This is accurate gameplay from the Hitchhiker's Guide to the Galaxy text adventure that INFOCOM made with the help of Douglas Adams in 1984.
I thought people would find it interesting to see the way a game would creatively do a demo in print in the 1980s since doing it other ways was either too expensive or not very useful from a marketing perspective.
It was very challenging. I never got all the way through it. Amazingly, it only covers a small portion of the first book despite taking hours and hours to play.
Try for yourself. Long story short: The devs would anticipate a lot of stuff you might try, and given that this is Douglas Adams the game can be quite snarky, but if not then you'll see "I don't know the word 'foo'" or similar.
That particular game is notoriously hard and confusing and meant to be attempted several times before you're able to get through it without triggering some dead-end in the beginning that will only become apparent in the end. It's from another era. You might want to try Starship Titanic, also Douglas Adams, pretty much the pinnacle of text adventures (though it's not a pure text adventure). All in all I'm just a tad too young to really have gotten into the genre, regarding point+click adventures I can recommend anything Terry Pratchett (multiple Discworld adventures) and pretty much anything Lucasarts, though the very early stuff (Maniac Mansion, Zak McKracken) is quite rough around the edges. All the LucasArts and Discworld stuff is supported by ScummVM, you only have to get your hands on the game files.
I wouldn't call Starship Titanic a text adventure. It's point-and-click overall with some text elements in terms of things like certain descriptions. Sort of like a more advanced version of a Sierra On-Line game.

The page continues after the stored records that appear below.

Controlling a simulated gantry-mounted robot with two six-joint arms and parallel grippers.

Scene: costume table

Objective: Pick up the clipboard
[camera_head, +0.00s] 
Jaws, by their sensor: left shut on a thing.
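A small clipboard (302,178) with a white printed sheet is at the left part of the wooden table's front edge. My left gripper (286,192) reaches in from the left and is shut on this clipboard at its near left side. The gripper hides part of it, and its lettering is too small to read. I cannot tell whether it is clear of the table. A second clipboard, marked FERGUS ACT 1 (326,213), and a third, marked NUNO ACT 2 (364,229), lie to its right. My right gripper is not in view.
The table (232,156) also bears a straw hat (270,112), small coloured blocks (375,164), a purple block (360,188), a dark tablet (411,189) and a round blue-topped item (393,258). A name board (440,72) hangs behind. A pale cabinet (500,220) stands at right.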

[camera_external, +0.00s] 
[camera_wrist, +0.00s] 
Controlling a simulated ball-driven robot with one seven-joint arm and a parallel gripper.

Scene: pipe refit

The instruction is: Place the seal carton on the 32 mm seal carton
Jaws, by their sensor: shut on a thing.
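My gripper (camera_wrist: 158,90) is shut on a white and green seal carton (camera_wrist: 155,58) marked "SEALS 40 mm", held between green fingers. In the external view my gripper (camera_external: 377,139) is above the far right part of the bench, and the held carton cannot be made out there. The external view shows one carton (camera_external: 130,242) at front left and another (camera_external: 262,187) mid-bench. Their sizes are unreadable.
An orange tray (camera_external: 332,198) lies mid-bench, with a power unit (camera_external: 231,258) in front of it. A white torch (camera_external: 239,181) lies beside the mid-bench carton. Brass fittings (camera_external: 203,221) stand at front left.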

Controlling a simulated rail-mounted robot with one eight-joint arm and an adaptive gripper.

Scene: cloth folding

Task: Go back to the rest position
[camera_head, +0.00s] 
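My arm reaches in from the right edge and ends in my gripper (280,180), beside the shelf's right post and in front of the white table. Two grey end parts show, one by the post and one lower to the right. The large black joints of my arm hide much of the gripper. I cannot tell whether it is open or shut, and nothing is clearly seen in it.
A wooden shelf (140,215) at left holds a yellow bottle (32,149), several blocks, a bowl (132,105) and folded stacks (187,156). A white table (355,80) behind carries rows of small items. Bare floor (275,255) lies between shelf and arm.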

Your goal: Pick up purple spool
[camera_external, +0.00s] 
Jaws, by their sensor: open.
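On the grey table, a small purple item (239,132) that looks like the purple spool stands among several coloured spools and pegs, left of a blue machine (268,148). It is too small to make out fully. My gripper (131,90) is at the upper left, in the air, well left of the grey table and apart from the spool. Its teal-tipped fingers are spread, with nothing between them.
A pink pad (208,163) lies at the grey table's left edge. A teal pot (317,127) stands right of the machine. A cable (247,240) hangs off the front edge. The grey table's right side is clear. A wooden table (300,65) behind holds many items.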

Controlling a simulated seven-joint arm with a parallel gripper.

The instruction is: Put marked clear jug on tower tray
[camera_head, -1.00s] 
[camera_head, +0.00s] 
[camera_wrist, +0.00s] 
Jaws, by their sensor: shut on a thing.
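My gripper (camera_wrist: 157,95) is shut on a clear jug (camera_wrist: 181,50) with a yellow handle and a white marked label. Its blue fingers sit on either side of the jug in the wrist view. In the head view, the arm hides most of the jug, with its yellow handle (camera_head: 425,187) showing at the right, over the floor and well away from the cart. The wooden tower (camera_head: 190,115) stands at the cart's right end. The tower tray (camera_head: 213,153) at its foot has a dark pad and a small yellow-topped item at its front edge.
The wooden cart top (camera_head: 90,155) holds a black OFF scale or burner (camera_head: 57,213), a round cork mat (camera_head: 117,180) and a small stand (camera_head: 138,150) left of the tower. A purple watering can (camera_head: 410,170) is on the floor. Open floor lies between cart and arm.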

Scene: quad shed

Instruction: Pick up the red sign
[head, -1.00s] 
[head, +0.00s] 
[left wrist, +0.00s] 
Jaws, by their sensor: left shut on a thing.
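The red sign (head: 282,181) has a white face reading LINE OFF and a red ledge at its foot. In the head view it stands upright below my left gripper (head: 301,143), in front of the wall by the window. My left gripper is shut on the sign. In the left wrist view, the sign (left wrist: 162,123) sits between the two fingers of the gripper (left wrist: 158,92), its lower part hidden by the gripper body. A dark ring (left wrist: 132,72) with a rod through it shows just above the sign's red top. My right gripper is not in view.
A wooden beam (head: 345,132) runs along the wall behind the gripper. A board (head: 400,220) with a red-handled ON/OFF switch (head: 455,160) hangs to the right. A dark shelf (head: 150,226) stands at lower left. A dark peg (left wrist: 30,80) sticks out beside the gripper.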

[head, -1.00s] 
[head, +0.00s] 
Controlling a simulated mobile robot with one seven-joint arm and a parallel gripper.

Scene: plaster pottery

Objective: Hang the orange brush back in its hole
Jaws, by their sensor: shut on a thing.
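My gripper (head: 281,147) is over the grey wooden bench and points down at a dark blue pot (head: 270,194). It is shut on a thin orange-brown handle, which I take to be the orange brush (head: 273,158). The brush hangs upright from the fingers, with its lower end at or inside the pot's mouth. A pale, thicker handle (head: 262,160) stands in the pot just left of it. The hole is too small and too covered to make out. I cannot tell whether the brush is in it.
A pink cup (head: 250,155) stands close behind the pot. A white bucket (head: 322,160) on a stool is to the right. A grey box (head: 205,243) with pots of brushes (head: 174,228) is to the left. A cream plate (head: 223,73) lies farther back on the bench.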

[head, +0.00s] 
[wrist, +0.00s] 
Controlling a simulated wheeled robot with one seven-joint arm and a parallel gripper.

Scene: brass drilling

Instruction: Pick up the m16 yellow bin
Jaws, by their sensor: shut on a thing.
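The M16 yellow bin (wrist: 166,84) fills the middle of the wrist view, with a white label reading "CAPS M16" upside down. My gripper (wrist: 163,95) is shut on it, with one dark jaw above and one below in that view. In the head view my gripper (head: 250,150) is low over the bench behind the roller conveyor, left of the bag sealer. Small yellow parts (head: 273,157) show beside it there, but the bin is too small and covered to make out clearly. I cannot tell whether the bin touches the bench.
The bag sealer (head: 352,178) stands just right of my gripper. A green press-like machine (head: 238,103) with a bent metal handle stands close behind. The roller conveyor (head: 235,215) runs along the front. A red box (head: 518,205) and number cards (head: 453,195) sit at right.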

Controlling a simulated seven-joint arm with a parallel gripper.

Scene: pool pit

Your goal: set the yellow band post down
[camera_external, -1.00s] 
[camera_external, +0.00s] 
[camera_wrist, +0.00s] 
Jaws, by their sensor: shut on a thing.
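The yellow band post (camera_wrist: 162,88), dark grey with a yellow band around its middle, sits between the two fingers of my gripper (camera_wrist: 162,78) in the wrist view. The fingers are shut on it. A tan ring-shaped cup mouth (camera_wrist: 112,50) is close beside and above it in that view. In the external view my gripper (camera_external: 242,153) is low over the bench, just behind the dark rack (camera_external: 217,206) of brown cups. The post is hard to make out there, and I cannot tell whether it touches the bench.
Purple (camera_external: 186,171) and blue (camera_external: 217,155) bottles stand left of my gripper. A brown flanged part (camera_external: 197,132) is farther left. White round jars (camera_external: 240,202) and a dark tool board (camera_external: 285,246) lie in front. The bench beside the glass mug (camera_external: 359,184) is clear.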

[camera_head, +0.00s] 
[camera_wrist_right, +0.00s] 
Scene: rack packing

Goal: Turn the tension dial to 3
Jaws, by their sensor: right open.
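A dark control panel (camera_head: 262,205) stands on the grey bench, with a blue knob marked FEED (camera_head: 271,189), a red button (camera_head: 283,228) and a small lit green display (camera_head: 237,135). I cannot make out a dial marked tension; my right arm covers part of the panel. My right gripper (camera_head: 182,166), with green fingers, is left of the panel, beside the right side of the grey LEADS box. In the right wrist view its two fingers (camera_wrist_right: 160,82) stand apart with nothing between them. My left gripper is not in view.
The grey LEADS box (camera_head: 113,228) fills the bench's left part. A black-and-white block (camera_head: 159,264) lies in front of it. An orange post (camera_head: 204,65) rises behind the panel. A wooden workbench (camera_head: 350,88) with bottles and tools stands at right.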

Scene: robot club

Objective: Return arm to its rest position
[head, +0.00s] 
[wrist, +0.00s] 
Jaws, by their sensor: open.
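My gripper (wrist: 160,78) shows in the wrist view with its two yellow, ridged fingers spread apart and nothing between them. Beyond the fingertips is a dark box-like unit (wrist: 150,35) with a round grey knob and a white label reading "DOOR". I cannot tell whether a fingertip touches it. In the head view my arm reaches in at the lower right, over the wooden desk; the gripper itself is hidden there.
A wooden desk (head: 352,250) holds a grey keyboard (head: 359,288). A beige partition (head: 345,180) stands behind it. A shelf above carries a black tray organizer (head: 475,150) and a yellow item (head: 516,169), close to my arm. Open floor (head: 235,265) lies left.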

Fair enough but it's definitely giving you the "throw random stuff at the parser and have the game be snarky" experience. It's from the point-and-click era, the tail end even, but does a throwback to introduce those elements again.
Definitely another experience than Fallout 4 reducing dialogue to "yeah, nah, question, bail".
Not any action, but they had a pretty large vocabulary. There were some basic commands they all shared like LOOK and EAST and INVENTORY. They would tell you if they didn't understand.